# Dataset excerpt
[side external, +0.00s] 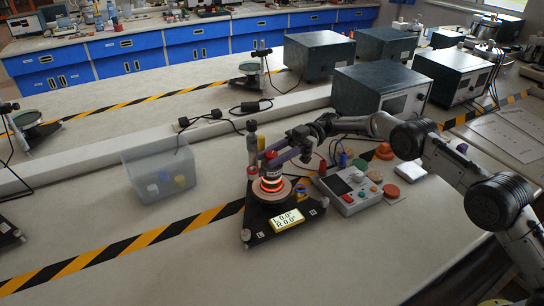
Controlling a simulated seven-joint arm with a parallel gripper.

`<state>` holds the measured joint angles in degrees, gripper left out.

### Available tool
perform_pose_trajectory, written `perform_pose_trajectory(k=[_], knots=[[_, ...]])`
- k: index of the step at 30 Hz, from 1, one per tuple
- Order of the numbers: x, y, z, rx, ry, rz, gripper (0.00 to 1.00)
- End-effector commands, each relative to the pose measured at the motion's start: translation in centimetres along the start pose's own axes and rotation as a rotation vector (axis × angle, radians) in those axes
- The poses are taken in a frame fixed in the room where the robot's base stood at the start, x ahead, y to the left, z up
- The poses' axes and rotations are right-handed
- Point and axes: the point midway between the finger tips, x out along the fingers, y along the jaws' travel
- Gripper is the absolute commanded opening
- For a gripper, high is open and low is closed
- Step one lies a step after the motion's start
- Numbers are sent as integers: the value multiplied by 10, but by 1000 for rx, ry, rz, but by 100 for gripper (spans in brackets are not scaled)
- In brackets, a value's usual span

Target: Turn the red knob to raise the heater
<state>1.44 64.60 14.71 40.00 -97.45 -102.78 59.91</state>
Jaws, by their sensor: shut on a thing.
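The heater (271,184) glows orange-red in rings and sits on a round plate above a dark three-cornered stand (262,222). A yellow display (287,221) on the stand reads L 0.0° and R 0.0°. The red knob (252,170) shows at the back left of the heater, at the rear of the stand. My gripper (267,163) reaches in from the right, behind and above the heater, and is shut on the red knob. The fingers are small in view and their exact contact with the knob is hard to make out.
A control box (348,190) with a screen and buttons stands right of the heater. A clear bin (158,169) with small coloured caps is at the left. Dark metal boxes (382,88) stand behind.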

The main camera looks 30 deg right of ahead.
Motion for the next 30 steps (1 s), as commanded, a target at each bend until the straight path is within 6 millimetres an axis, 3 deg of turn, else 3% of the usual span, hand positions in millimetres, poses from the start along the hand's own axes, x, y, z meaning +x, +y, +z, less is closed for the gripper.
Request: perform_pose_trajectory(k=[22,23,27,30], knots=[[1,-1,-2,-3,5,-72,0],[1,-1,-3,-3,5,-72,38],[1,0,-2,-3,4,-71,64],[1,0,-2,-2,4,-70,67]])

# Task goal
Leave out the pictures and repeat exactly the lines from the start of the material through the line that contains "The main camera looks 30 deg right of ahead.", both included.

# Exercise response
[side external, +0.00s] 
Controlling a simulated seven-joint arm with a parallel gripper.

`<state>` holds the measured joint angles in degrees, gripper left out.

### Available tool
perform_pose_trajectory, written `perform_pose_trajectory(k=[_], knots=[[_, ...]])`
- k: index of the step at 30 Hz, from 1, one per tuple
- Order of the numbers: x, y, z, rx, ry, rz, gripper (0.00 to 1.00)
- End-effector commands, each relative to the pose measured at the motion's start: translation in centimetres along the start pose's own axes and rotation as a rotation vector (axis × angle, radians) in those axes
- The poses are taken in a frame fixed in the room where the robot's base stood at the start, x ahead, y to the left, z up
- The poses' axes and rotations are right-handed
- Point and axes: the point midway between the finger tips, x out along the fingers, y along the jaws' travel
- Gripper is the absolute commanded opening
- For a gripper, high is open and low is closed
- Step one lies a step after the motion's start
- Numbers are sent as integers: the value multiplied by 10, but by 1000 for rx, ry, rz, but by 100 for gripper (spans in brackets are not scaled)
- In brackets, a value's usual span

Target: Turn the red knob to raise the heater
<state>1.44 64.60 14.71 40.00 -97.45 -102.78 59.91</state>
Jaws, by their sensor: shut on a thing.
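The heater (271,184) glows orange-red in rings and sits on a round plate above a dark three-cornered stand (262,222). A yellow display (287,221) on the stand reads L 0.0° and R 0.0°. The red knob (252,170) shows at the back left of the heater, at the rear of the stand. My gripper (267,163) reaches in from the right, behind and above the heater, and is shut on the red knob. The fingers are small in view and their exact contact with the knob is hard to make out.
A control box (348,190) with a screen and buttons stands right of the heater. A clear bin (158,169) with small coloured caps is at the left. Dark metal boxes (382,88) stand behind.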

The main camera looks 30 deg right of ahead.

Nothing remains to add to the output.